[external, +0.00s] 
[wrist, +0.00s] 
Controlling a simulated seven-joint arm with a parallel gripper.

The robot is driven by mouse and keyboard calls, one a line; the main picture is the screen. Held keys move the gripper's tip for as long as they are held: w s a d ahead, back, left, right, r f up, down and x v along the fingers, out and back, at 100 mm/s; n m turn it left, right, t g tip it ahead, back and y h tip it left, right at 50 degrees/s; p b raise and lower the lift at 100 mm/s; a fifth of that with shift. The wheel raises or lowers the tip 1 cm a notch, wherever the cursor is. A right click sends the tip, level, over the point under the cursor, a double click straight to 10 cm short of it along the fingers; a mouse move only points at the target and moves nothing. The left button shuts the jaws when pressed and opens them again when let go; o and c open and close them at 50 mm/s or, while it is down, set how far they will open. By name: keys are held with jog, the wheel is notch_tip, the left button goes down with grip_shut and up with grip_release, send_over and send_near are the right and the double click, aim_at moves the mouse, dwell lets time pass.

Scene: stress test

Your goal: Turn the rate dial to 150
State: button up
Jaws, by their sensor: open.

++++++++++

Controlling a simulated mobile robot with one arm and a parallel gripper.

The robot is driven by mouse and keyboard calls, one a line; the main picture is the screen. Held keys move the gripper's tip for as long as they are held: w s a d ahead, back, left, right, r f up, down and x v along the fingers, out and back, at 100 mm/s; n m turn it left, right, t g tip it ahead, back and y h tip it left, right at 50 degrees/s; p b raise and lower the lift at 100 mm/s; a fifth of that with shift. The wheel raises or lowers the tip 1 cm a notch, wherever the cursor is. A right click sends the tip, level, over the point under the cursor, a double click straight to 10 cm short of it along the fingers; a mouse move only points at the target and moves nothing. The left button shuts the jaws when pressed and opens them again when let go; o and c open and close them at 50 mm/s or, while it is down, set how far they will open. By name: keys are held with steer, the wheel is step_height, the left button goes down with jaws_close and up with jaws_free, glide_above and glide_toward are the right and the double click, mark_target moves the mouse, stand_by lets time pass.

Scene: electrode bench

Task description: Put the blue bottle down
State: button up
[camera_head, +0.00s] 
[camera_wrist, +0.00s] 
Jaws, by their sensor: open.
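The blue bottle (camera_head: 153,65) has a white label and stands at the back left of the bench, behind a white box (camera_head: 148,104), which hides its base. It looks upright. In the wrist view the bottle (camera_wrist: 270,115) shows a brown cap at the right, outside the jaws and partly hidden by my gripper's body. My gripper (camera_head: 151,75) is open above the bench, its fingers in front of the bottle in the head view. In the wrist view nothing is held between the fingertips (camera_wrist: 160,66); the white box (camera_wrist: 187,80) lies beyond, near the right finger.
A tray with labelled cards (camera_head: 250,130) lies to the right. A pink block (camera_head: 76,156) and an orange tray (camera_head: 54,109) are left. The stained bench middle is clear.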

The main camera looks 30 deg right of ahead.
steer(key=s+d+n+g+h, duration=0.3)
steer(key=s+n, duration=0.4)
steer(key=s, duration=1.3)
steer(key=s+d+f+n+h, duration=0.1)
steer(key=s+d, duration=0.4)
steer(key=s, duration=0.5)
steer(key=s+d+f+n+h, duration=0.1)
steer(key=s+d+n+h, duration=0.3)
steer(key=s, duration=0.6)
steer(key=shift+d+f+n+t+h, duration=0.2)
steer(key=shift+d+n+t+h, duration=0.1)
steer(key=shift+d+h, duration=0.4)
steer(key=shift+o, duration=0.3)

++++++++++

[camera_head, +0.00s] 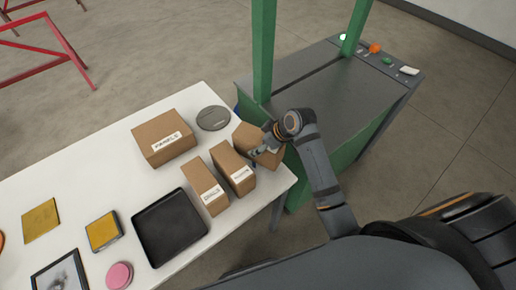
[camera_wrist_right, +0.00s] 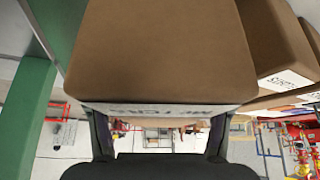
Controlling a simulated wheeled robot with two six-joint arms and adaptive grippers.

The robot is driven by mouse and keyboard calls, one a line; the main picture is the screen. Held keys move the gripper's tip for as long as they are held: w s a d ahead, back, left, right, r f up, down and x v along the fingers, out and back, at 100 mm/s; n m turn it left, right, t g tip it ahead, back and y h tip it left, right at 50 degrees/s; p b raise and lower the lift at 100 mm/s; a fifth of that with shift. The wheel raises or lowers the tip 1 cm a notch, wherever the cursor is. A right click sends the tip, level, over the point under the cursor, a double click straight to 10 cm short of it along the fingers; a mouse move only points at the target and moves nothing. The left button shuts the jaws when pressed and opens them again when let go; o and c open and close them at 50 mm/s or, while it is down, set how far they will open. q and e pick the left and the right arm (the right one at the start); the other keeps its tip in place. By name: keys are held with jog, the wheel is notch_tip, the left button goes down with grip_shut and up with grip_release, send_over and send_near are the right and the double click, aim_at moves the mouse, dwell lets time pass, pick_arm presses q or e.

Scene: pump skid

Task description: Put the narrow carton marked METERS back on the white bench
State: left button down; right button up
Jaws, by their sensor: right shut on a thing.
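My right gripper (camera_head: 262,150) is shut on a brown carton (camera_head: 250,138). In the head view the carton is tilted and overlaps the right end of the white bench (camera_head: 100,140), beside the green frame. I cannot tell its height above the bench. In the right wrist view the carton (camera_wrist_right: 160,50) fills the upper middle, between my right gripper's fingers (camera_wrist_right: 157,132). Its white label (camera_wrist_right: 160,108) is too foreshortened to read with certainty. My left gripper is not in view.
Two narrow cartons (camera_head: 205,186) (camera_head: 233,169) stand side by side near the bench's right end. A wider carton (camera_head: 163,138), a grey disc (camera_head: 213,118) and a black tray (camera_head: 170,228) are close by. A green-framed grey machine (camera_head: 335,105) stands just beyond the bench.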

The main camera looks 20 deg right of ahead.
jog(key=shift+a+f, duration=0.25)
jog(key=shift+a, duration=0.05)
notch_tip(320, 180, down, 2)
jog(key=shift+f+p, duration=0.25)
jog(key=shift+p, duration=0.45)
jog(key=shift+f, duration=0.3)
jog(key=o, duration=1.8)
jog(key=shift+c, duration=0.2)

++++++++++

[PROMPT] Locate all lines in the listing above with the word "Controlling" and copy them.

[OUTPUT]
Controlling a simulated seven-joint arm with a parallel gripper.
Controlling a simulated mobile robot with one arm and a parallel gripper.
Controlling a simulated wheeled robot with two six-joint arms and adaptive grippers.

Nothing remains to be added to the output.